Hunt for the word "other" across the entries below, copying each line that holds it.

_ _ _

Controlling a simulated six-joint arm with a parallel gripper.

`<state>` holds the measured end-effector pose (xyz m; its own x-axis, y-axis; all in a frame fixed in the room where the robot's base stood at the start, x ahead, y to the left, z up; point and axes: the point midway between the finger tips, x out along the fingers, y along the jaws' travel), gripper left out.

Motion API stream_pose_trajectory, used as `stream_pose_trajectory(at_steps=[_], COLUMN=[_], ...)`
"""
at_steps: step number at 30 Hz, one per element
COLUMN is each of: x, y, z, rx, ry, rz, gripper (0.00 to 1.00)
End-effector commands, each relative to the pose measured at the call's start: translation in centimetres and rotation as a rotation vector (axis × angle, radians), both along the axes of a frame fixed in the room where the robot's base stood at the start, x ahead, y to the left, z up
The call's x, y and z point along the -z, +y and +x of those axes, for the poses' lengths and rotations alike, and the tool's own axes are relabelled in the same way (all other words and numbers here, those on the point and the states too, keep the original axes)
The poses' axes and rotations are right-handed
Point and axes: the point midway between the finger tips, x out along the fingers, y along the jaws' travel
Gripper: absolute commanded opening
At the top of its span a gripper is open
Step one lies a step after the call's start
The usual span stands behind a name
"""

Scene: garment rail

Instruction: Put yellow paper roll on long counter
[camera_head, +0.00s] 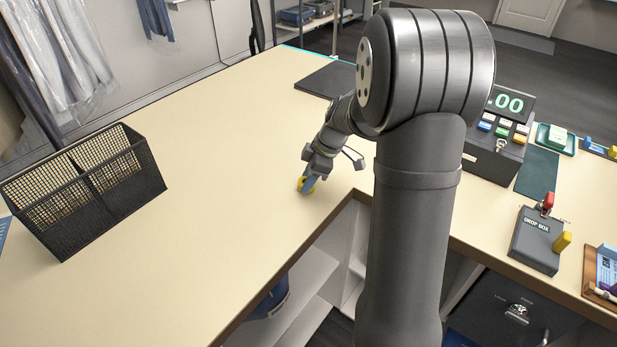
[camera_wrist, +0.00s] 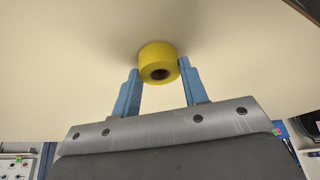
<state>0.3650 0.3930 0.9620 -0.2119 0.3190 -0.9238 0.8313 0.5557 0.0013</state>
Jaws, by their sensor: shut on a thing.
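The yellow paper roll (camera_wrist: 157,56) is between the two blue fingertips of my gripper (camera_wrist: 158,75) in the wrist view, with its dark core hole facing the camera. In the head view the roll (camera_head: 307,184) shows low at my gripper (camera_head: 308,181), partly hidden by the fingers. My gripper is shut on it. The roll is at or just above the cream top of the long counter (camera_head: 215,140), near its inner corner; I cannot tell whether it touches.
A black mesh basket (camera_head: 85,190) stands on the counter at left. A dark flat pad (camera_head: 328,80) lies behind my gripper. A cash register (camera_head: 497,135) and a drop box (camera_head: 536,240) stand at right. The counter between basket and gripper is clear. Open shelves lie below the inner edge.

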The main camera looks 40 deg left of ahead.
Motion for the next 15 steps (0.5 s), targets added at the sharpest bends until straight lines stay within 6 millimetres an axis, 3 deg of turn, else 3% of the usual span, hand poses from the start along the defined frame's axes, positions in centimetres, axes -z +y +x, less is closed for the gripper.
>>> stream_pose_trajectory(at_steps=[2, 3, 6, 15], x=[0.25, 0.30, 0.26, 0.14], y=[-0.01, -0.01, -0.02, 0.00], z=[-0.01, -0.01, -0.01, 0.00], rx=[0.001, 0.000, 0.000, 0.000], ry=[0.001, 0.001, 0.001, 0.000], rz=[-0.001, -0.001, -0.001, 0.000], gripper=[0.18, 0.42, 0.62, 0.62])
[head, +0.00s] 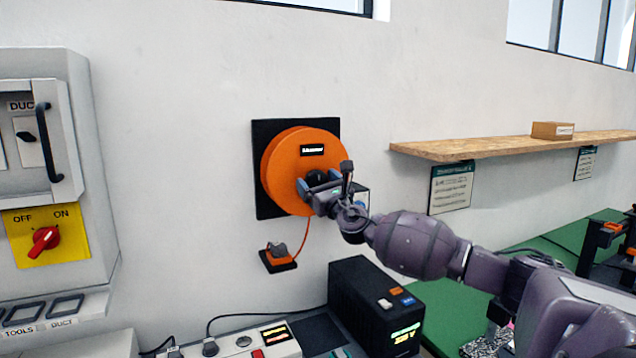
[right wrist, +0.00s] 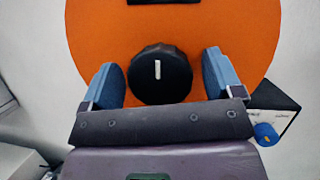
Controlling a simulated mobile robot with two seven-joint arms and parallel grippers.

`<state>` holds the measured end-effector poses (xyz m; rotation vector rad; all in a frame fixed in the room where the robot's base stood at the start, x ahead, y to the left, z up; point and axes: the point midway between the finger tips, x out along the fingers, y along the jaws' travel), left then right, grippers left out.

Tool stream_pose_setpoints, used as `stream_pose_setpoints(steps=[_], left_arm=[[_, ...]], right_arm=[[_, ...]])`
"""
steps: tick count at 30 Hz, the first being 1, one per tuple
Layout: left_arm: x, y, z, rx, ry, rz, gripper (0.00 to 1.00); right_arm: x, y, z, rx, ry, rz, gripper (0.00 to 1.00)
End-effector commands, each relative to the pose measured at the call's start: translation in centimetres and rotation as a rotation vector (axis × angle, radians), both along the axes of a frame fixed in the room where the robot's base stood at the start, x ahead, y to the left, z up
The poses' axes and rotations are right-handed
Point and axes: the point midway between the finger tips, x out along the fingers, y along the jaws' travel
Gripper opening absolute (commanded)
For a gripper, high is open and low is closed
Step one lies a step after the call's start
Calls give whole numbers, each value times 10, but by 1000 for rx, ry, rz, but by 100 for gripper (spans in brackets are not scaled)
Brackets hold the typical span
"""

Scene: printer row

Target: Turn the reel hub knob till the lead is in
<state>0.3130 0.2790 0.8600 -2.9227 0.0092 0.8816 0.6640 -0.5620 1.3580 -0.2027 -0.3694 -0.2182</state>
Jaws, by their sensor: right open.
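The orange reel (head: 285,165) is mounted on a black plate (head: 265,205) on the wall. Its black hub knob (right wrist: 160,75) has a white mark that stands about upright in the right wrist view. My right gripper (head: 318,184) is at the reel's front. Its blue fingers (right wrist: 162,82) are open, one on each side of the knob, with a gap on both sides. The orange lead (head: 306,238) hangs from the reel down to a small holder (head: 279,258) with a grey plug-like piece on it. My left gripper is not in view.
A black box with a blue knob (right wrist: 266,132) is on the wall right of the reel. A black power unit (head: 375,305) stands below. A wooden shelf (head: 470,147) juts out at right. A switch cabinet (head: 45,165) is at left.

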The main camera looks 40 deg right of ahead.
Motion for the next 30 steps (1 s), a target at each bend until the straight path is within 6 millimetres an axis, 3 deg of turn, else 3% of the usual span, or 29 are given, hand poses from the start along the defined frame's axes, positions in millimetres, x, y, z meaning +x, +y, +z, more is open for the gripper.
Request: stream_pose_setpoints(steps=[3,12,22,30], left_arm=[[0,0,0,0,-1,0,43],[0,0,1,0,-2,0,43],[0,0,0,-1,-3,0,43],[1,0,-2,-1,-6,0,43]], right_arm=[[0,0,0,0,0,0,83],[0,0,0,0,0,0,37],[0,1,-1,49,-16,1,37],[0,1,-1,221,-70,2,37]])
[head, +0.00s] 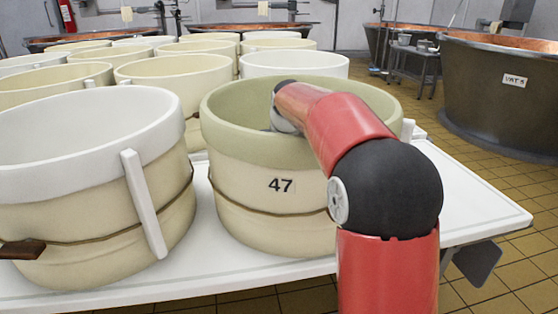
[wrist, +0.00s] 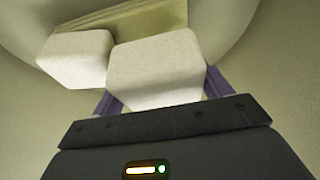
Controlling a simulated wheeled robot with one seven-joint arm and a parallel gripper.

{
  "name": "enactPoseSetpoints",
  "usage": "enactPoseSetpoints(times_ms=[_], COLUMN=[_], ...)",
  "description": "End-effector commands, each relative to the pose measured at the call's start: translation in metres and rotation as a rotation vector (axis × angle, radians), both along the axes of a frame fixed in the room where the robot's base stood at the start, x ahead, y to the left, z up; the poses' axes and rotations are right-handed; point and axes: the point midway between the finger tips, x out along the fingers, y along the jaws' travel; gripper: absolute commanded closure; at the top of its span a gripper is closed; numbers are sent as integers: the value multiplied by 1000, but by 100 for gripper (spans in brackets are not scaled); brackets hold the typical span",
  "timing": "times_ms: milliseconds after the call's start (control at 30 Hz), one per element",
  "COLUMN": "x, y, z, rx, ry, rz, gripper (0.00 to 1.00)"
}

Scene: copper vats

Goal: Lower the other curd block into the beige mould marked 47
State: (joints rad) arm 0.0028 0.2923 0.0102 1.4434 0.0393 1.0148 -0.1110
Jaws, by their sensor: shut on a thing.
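The beige mould marked 47 (head: 262,205) stands upright on the white table, with a greenish-beige rim. My red arm reaches over its rim, and my gripper is hidden inside it in the head view. In the wrist view my gripper (wrist: 160,90) is shut on a white curd block (wrist: 157,68), with a purple finger on each side. A second white curd block (wrist: 75,58) is inside the mould, just left of the held one. I cannot tell whether the two blocks touch, or whether the held block rests on the bottom.
A large white-rimmed mould (head: 85,130) stands close on the left, with a white strap on its side. Several more moulds (head: 180,75) fill the table (head: 470,205) behind. A dark vat (head: 500,95) stands at the right across the tiled floor.

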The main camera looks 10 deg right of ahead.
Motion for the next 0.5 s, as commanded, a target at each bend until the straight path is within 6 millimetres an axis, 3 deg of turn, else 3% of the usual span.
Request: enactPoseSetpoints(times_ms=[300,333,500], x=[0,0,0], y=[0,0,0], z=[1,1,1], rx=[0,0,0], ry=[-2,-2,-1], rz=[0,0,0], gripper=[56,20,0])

_ _ _

Final result:
The call's x, y and z point along the -z, +y and +x of those axes, for the poses' lengths and rotations alike, and the tool's own axes are relabelled in the same way (all other words and numbers here, those on the point and the states too, keep the original axes)
Goal: Lower the other curd block into the beige mould marked 47

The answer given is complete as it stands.